EXERCISE OBJECTIVE =>
Copy the data exactly from the line that contains "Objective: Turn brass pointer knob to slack" through the line that contains "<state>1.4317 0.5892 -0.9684", keeping both end lines and leaving out everything else.

COLLECTED DATA =>
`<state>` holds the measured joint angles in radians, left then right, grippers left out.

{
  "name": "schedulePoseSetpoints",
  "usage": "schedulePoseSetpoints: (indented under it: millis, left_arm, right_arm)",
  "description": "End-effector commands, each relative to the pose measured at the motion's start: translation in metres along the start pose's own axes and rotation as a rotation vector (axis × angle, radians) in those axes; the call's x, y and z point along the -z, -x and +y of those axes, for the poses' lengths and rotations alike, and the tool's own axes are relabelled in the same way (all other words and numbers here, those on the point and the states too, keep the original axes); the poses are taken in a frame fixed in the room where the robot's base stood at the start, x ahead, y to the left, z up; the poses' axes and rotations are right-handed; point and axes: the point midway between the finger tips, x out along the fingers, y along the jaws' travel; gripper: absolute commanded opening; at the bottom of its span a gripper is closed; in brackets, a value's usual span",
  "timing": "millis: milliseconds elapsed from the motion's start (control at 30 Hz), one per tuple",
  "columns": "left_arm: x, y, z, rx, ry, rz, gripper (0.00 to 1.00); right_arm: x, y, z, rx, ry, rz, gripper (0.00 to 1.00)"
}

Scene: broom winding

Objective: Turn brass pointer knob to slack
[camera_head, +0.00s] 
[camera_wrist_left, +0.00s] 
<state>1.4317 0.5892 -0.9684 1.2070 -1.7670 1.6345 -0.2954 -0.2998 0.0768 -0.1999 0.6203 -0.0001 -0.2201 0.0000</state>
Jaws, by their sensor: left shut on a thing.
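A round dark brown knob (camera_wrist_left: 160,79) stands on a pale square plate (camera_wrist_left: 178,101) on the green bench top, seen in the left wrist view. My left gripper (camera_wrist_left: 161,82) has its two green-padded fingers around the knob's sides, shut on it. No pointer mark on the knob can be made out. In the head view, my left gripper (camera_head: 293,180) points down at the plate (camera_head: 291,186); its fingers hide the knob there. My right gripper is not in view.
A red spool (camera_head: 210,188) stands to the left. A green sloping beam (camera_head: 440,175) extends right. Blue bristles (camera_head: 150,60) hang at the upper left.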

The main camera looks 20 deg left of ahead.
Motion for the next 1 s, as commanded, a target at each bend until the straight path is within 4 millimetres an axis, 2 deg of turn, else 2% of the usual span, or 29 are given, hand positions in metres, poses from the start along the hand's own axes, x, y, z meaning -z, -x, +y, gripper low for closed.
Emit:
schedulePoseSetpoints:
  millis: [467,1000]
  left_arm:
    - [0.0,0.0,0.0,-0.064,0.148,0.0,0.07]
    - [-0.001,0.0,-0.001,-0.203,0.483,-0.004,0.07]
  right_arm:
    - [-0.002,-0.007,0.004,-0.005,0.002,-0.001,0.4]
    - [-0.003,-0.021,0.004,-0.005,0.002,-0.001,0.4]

WRITTEN REPLY =>
Objective: Turn brass pointer knob to slack
[camera_head, +0.00s] 
[camera_wrist_left, +0.00s] 
<state>1.4317 0.5892 -0.9684 1.2070 -1.7670 1.6345 -0.2954 -0.2998 0.0768 -0.1999 0.6203 -0.0001 -0.2201 0.0000</state>

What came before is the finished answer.